These memories fed into a piece of research called The Ministry of Healing, by Dr Tomás Mac Conmara, coordinator of the Cork Folklore Project. It’s available through the HSE community work department at the Old Library Building on St Mary’s Road or Cork Folklore Project Outreach Hub in the North Cathedral Visitor Centre.
I set up for a Pilates sessions which I am organising for staff on St Mary’s Health Campus as part of local health and wellbeing at work. Staff attend during lunch breaks. The Healthy Ireland Implementation plan COMPASS, recently launched by Cork Kerry Community Healthcare, has the improvement of staff health and wellbeing as a priority action.
Lunch is usually a sandwich or salad/ tuna with oatcakes.
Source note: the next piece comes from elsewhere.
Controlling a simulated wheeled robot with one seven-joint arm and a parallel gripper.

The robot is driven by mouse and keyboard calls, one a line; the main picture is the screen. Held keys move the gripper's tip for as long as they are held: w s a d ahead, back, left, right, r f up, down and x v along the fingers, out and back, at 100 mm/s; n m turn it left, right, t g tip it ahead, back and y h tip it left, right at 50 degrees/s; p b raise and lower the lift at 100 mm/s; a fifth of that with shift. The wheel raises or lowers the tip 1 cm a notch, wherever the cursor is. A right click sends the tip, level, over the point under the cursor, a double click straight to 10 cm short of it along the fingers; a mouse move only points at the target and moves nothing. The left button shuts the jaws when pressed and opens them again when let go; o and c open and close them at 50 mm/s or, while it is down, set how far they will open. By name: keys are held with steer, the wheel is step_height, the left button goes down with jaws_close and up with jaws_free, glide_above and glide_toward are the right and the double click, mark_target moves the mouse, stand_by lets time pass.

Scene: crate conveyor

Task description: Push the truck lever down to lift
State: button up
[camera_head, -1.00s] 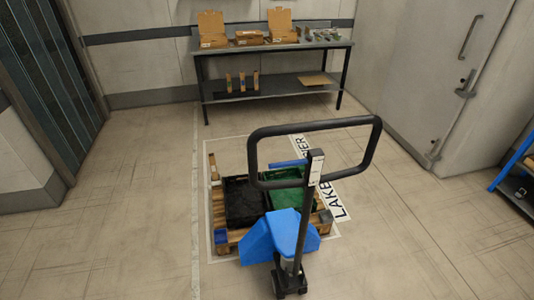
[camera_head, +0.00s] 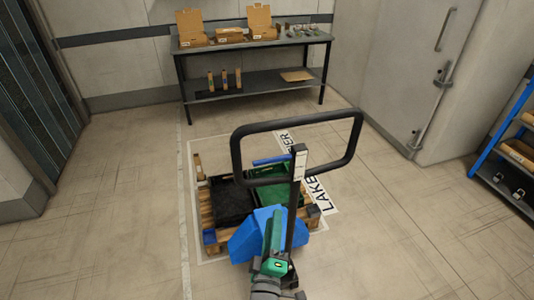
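The blue pallet truck (camera_head: 250,238) stands at the near side of a wooden pallet. Its black loop handle (camera_head: 296,122) stands tall on a dark upright post (camera_head: 296,195) with a light label near the top. I cannot make out a separate small lever on the handle. My gripper (camera_head: 278,212) shows at the end of my grey and green arm, low in front of the truck body and beside the post. Its fingers are too small and hidden to tell open from shut, or whether they touch the truck.
The pallet (camera_head: 207,210) carries a black crate (camera_head: 232,203) and a green crate (camera_head: 268,190), inside a floor marking. A table (camera_head: 250,42) with cardboard boxes stands at the back. A blue-framed shelf (camera_head: 497,150) is at right. Floor is clear on both sides.

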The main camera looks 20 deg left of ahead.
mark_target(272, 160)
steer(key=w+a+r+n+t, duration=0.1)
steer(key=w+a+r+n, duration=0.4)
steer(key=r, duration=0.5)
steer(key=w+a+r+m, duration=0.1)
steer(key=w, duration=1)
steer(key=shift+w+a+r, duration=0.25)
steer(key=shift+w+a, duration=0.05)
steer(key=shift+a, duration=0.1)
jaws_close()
I am a safeTALK and ASIST trainer as part of my job; safeTALK and ASIST are suicide prevention and awareness training run through the national office for suicide prevention. Today I’m in UCC with youth and community work students delivering safeTALK. As a graduate of the course myself, it’s great to be invited back. The community work department has a great working relationship with the suicide resource office and our work regularly overlaps.
Currently we are working on progressing the Connecting for Life Cork/Kerry Implementation Plan as part of Ireland’s national strategy to reduce suicide 2015-2020.
I pick up Hannah from preschool. It’s the best part of my day and I get to enjoy her stories all the way home.